角田本人もトスト代表について「いつもそばにいて見てくれて。先生というか、フランツさんもいろんなドライバーを経験していますし。僕みたいな歳のドライバーをいっぱい見てきているので、その経験をシェアしてくれる」と語っている。
シーズン中盤の2021年8月、角田はそれまでの拠点だったイギリスから、アルファタウリのお膝元であるイタリア・ファエンツァへと移住した。この決断は、トスト代表の提案が大きな要因だったと明かされている。
トスト代表は「若いドライバーはやはり多くのことを学ぶ必要がある。現代のフォーミュラカーは常に絶え間なく進化しているものだからね。エンジニアと過ごす時間が長いほど効率の良い成長ができるし、そこで得たテクニカルな知識をレースにフィードバックできる」と口にした。

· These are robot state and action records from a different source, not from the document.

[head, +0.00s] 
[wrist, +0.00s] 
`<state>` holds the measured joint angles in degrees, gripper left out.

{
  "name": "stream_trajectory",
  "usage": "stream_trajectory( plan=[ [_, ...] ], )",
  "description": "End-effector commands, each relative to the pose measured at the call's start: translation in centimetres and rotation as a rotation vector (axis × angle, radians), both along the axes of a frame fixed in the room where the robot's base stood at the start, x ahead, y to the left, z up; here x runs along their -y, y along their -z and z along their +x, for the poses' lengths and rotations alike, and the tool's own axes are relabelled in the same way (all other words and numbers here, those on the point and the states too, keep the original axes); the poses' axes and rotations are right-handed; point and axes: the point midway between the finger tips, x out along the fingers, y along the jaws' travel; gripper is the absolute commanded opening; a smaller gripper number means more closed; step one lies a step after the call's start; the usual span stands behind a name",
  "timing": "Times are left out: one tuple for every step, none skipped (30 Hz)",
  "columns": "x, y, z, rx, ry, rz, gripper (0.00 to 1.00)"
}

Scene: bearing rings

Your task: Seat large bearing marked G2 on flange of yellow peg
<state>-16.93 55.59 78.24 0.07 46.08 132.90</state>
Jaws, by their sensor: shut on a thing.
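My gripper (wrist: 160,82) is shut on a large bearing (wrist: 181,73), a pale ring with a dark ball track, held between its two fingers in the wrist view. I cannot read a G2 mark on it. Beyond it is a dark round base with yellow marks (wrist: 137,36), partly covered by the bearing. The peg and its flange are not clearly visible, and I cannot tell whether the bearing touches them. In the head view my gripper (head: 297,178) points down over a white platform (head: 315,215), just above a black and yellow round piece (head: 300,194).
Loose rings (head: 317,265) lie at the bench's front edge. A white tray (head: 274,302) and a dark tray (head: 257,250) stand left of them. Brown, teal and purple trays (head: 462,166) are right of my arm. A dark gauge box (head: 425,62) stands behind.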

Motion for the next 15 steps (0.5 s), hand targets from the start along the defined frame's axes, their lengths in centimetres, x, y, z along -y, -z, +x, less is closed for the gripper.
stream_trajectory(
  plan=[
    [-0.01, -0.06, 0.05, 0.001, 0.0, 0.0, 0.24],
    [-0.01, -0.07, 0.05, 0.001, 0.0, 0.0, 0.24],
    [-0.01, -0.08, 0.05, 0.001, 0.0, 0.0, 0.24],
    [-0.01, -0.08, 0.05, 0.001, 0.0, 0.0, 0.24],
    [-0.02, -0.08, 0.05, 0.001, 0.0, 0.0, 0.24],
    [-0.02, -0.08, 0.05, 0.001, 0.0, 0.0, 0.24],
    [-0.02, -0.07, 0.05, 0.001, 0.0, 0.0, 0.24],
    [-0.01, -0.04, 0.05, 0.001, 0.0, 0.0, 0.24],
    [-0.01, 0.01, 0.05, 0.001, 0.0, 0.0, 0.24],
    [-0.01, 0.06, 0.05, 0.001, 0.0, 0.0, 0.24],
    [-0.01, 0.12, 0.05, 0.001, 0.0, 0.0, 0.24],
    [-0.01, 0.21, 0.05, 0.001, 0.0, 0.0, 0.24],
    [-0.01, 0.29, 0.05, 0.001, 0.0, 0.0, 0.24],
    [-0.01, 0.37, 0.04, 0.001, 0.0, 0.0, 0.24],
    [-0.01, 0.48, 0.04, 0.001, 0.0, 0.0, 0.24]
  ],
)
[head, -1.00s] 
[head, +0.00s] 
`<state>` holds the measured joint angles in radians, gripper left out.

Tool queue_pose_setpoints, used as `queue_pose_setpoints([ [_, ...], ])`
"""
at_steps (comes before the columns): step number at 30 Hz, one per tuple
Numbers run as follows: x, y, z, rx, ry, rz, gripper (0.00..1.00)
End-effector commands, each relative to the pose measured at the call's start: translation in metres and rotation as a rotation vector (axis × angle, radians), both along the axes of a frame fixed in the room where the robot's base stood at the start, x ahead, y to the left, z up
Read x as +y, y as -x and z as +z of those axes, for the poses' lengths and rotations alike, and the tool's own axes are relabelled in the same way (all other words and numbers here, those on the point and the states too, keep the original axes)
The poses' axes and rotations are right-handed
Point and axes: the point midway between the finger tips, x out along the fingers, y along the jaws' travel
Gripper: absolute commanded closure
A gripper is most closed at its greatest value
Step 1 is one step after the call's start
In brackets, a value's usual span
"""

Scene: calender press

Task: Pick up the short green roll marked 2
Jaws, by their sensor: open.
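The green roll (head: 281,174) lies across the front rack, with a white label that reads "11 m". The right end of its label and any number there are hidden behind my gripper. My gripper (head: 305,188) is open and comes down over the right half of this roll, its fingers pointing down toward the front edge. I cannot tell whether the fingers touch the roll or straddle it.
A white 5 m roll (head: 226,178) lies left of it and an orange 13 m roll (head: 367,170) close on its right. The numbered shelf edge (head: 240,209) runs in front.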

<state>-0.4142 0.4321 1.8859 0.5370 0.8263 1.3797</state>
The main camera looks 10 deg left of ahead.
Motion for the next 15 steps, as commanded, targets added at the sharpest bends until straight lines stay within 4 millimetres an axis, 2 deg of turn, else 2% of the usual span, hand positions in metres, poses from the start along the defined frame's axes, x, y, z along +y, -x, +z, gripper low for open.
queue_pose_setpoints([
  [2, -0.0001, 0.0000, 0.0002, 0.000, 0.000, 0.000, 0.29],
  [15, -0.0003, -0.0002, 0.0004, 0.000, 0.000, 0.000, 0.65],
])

「ユウキの未来は自身の手に懸かっている。このまま努力を続ければ、輝かしい未来が待っているはずだ」
角田の担当エンジニア、マッティア・スピニ氏も「シーズン序盤は本当に苦労した」と日本人ドライバーとの共闘について振り返っている。
「言葉や技術など多くの面で、チームとユウキの意思疎通がうまくいってなかったんです。レースを共に戦っていくうちに互いを理解するようになり、良い関係へと変わっていった」
序盤戦こそ一度は低迷した角田。ポイント奪取を逃すレースが続いたものの、シーズン途中から予選でもQ3に進む頻度が上がり、決勝でも良いレースペースで周回するなど、明確に順応性を示す。それと同時に、チーム無線で攻撃的な言葉を用いるシーンもほとんどなくなっていた。
アルファタウリは前身のトロ・ロッソ時代からセバスチャン・ベッテル、マックス・フェルスタッペン、ピエール・ガスリーと優れた若手ドライバーを育て上げてきたレッドブルグループのレーシングチーム。それだけにトスト代表率いるアルファタウリでF1キャリアをスタートさせたことは、角田にとって最良の環境だったと言えるのかもしれない。
21歳の若手ドライバーが見せた確かな成長の陰には、チームスタッフとの信頼関係構築があった模様だ。一方で同チームは将来性がないと判断されるとシーズン途中でも契約解除される厳しい側面もあるため、2シーズン目の角田にはさらなる躍進が期待される。